**** Data provided

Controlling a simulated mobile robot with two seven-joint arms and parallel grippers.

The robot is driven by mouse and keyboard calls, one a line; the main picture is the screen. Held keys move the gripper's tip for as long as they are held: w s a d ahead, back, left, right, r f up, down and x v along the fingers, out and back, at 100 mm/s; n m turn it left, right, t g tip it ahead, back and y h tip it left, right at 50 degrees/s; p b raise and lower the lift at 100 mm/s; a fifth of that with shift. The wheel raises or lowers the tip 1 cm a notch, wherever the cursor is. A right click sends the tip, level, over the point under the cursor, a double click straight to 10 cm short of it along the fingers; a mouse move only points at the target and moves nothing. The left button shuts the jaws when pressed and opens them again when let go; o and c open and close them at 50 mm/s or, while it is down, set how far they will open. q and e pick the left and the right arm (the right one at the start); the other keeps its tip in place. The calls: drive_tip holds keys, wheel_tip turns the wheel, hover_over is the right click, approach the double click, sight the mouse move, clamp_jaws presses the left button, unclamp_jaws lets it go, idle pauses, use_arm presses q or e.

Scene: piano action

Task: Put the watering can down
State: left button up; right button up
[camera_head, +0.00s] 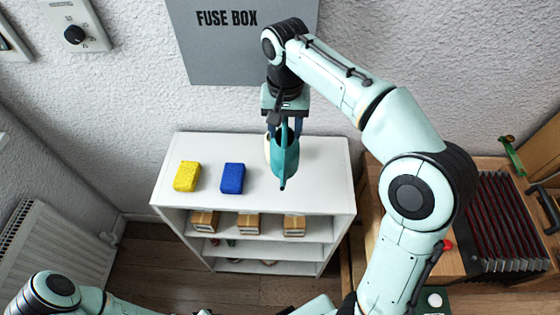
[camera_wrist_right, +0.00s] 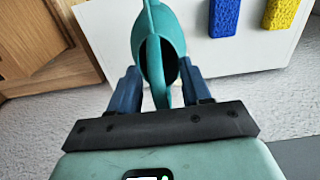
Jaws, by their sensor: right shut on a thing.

********

▶ [Work required] Reproduce the listing above exactly, excluding all pictures.

▶ [Right answer]
Controlling a simulated mobile robot with two seven-joint arms and parallel grippers.

The robot is driven by mouse and keyboard calls, one a line; the main picture is the screen. Held keys move the gripper's tip for as long as they are held: w s a d ahead, back, left, right, r f up, down and x v along the fingers, out and back, at 100 mm/s; n m turn it left, right, t g tip it ahead, back and y h tip it left, right at 50 degrees/s; p b raise and lower the lift at 100 mm/s; a fifth of that with shift. The wheel raises or lowers the tip 1 cm a notch, wherever the cursor is. A right click sends the tip, level, over the point under the cursor, a double click straight to 10 cm short of it along the fingers; a mouse move only points at the target and moves nothing. The left button shuts the jaws when pressed and opens them again when let go; o and c open and close them at 50 mm/s or, while it is down, set how far they will open. q and e pick the left and the right arm (the right one at the start); the other keeps its tip in place. The calls: drive_tip holds keys, wheel_tip turns the wheel, hover_over is the right click, approach the double click, sight the mouse move, clamp_jaws presses the left button, unclamp_jaws lets it go, idle pauses, use_arm presses q or e.

Scene: piano action

Task: Put the watering can down
State: left button up; right button up
[camera_head, +0.00s] 
[camera_wrist_right, +0.00s] 
Jaws, by their sensor: right shut on a thing.

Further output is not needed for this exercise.